Goal
Copy the lines holding the word "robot", all of them.

++++++++

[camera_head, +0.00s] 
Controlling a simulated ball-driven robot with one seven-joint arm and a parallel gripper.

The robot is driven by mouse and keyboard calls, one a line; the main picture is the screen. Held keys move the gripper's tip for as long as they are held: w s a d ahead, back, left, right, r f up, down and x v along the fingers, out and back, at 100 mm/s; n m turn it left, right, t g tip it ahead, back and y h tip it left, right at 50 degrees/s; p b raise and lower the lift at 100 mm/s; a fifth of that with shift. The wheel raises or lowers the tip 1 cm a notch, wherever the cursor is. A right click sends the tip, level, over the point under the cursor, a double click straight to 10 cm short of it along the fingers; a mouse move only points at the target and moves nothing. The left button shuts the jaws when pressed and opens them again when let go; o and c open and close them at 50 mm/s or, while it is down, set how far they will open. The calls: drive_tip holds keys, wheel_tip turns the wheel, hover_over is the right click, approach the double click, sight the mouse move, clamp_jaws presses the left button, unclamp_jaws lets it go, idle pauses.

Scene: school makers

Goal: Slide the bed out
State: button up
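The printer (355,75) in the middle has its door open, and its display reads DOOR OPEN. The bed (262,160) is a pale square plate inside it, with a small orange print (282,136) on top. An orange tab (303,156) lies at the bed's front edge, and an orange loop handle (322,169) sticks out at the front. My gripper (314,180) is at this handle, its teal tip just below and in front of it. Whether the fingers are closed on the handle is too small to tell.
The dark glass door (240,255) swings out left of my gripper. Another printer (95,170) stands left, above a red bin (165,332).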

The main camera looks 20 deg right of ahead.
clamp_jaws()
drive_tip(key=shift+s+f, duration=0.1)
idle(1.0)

++++++++

Expected output
Controlling a simulated ball-driven robot with one seven-joint arm and a parallel gripper.
The robot is driven by mouse and keyboard calls, one a line; the main picture is the screen. Held keys move the gripper's tip for as long as they are held: w s a d ahead, back, left, right, r f up, down and x v along the fingers, out and back, at 100 mm/s; n m turn it left, right, t g tip it ahead, back and y h tip it left, right at 50 degrees/s; p b raise and lower the lift at 100 mm/s; a fifth of that with shift. The wheel raises or lowers the tip 1 cm a notch, wherever the cursor is. A right click sends the tip, level, over the point under the cursor, a double click straight to 10 cm short of it along the fingers; a mouse move only points at the target and moves nothing. The left button shuts the jaws when pressed and opens them again when let go; o and c open and close them at 50 mm/s or, while it is down, set how far they will open. The calls: drive_tip holds keys, wheel_tip turns the wheel, hover_over is the right click, approach the double click, sight the mouse move, clamp_jaws presses the left button, unclamp_jaws lets it go, idle pauses.

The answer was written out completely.